Review by: Alice Corbin Henderson
Poetry, Vol. 13, No. 3 (Dec., 1918), pp. 161-164
Published by: Poetry Foundation
Stable URL: http://www.jstor.org/stable/20571943

Reincarnations is a book of translations, or rather adaptations, from Irish writers of from one hundred to three hundred years ago - Keating, O'Bruadair, O'Rahilly, Raftery and others. The poems number about thirty, and in them the poets sing chiefly of such eternal themes as love, the beauty of woman, old times gone, and the poet's poverty - very much indeed of the poet's poverty.

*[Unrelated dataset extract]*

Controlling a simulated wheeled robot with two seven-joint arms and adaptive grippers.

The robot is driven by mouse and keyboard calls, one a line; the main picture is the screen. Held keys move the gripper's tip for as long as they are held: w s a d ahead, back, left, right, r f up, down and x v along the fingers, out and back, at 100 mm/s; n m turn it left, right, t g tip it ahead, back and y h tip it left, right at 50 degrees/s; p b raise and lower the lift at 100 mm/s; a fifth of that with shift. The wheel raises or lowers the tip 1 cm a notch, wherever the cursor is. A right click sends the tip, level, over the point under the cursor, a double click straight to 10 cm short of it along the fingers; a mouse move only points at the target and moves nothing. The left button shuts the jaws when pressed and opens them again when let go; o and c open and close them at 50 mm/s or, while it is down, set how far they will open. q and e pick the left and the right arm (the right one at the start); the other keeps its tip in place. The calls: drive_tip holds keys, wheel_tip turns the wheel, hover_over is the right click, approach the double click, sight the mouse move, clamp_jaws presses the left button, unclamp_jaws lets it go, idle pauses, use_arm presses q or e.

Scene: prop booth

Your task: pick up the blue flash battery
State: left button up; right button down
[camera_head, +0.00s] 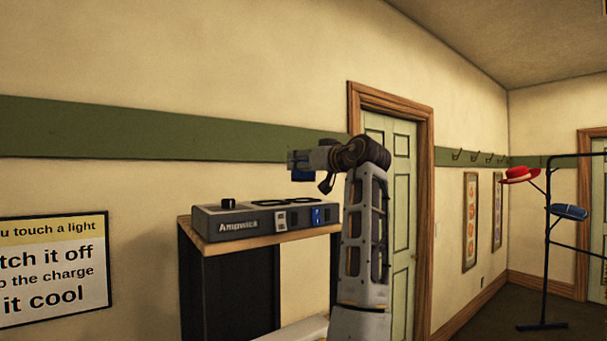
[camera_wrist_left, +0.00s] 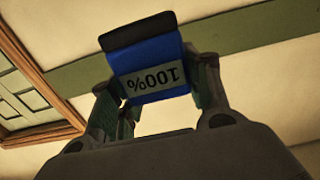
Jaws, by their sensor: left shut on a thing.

Apropos of the fact that poetry is now classed as an essential industry although nothing is said of a minimum wage for poets! it is perhaps pertinent to quote this from The Apology:

Often enough I trudge by hedge and wall.
Too often there's no money in my purse,
Nor malice in my mind ever at all.
And for my songs no person is the worse

But I who give all of my store to all.
If busybody spoke to you of it,
Say, kindly man, if kindly man do live,
The poet only takes his sup and bit;
And say, It is no great return to give
For his unstinted gift of verse and wit.

Mr Stephens says in his Note, which is really a preface although inconspicuously placed at the back of the book an undemagogical proceeding which one wishes more poets would follow: "They all sing of their poverty: Keating as a fact to be recorded among other facts, O'Rahilly in a very stately and bitter complaint, and Raftery as in" [the familiar "Behold me now, with my back to the wall, playing music to empty pockets"]; "but O'Bruadair lets out of him an unending, rebellious bawl which would be the most desolating utterance ever made by man if it was not also the most gleeful."
Here is O'Bruadair's Righteous Anger:

The lanky hank of a she in the inn over there
Nearly killed me for asking the loan of a glass of beer:
May the devil grip the whey-faced slut by the hair,
And beat bad manners out of her skin for a year!

That parboiled imp, with hardest jaw you will see
On virtue's path, and a voice that would rasp the dead,
Came roaring and raging the minute she looked at me,
And threw me out of the house on the back of my head!

If I asked her master he'd give me a cask a day;
But she, with the beer at hand, not a gill would arrange!
May she marry a ghost and bear him a kitten, and may
The High King of Glory permit her to get the mange.

This has an eloquence that ought to console any poet for the lack of a more cumbersome endorsement of this world's goods. At least the poet has what others have not, he has his vision; and if he is twice-blessed, as these Irish poets are, he has his wit. And certainly James Stephens is twice blessed in this respect! Reincarnations is a book for poets. There is much in it that they will most appreciate. One would like to quote some of the poems in praise of women, Nancy Walsh, or Mary Hynes from Raftery; and Sean O'Cosgair is a remarkable little poem about a young man who was drowned. But the best thing after all is to own the small book for oneself.          A.C.H.